Nous avons la chance – oui, car c’est le hasard qui nous a conduits dans cette partie du monde – de vivre dans une zone géographique comme l’Europe, et nous devons en être conscients. Mais cela n’a que peu à voir, en perspective, avec notre idée d’habiter un territoire sans en devenir propriétaire. Nous devons toujours nous considérer comme des « étrangers résidents » et relancer une idée, même de l’Europe, distincte de celle, officielle et institutionnelle, d’une nouvelle superpuissance parmi d’autres. La solution réside dans le fédéralisme libertaire c’est-à-dire intégral, qui redonne au processus décisionnel sa centralité aux niveaux les plus bas possibles, qui envisage la division plutôt que la fusion, une pluralité de sociétés plutôt qu’une société de masse unifiée, un fédéralisme intégral incluant la gestion partagée des biens communs, des formes avancées de mutualisme, des relations de soutien mutuel, la valorisation de la diversité, et bien plus encore.

Dans le contexte actuel, grâce à notre modeste contribution, nous continuons d’offrir à nos lecteurs – une source constante d’inspiration pour une vie pleine et libre – des réflexions, des perspectives, des conversations et des articles qui s’inscrivent dans ce chemin difficile, risqué, mais libre.
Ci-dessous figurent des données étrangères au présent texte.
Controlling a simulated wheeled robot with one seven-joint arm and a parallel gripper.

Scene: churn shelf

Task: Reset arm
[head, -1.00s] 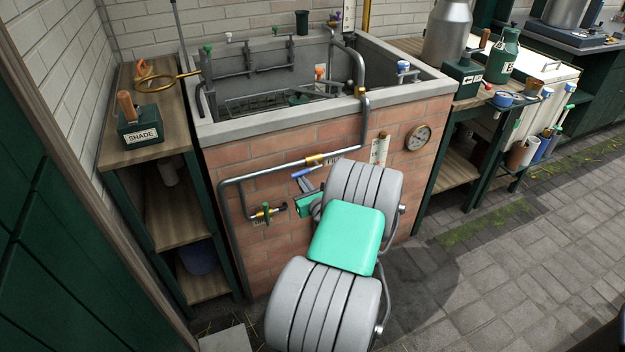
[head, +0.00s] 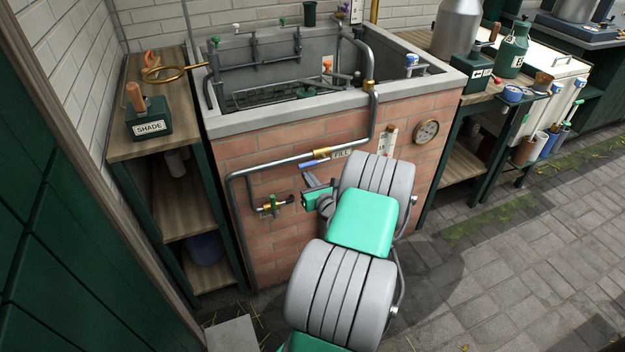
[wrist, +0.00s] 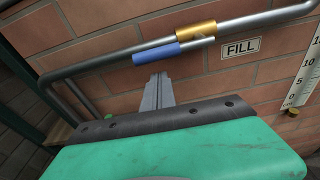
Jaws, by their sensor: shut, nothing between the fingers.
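My gripper (wrist: 157,90) shows in the wrist view as a narrow grey pair of fingers, shut with nothing held, pointing at the brick wall of the basin. Above its tip runs a grey pipe with a blue sleeve (wrist: 156,53) and a brass collar (wrist: 195,31). The gripper and the sleeve look apart, but the exact gap is unclear. In the head view my grey and green arm reaches forward to the front of the brick basin (head: 290,200), and the blue handle (head: 314,163) sits just above the gripper end.
A brass valve (head: 272,207) is left of my gripper. A wooden shelf with a SHADE box (head: 148,122) stands left; a bench with bottles stands right. Paving at right is open.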

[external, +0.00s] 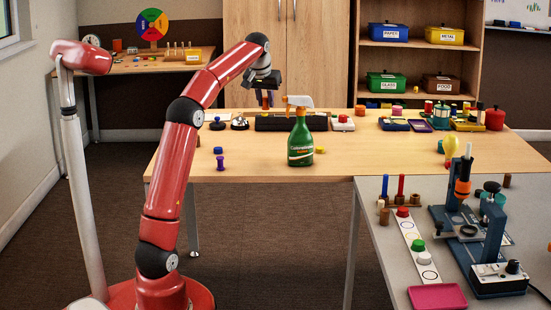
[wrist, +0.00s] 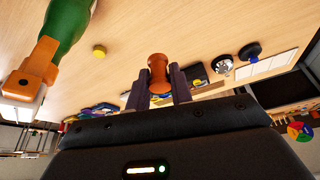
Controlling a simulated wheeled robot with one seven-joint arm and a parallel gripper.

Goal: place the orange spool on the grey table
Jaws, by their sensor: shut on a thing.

Nous manquons de contributions et de réflexions approfondies sur de nombreux sujets, et nous sommes donc toujours à la recherche de nouveaux contributeurs capables de mettre leur sensibilité et leur expérience au service d’une cause commune libertaire.

Tout cela en conservant une orientation obstinée et  réaliste, mais aussi, et surtout, utile pour nourrir le rêve et l’espoir d’un changement réel et profond dans nos cœurs et nos esprits. Une réappropriation de l’humanisme libertaire en quelque sorte.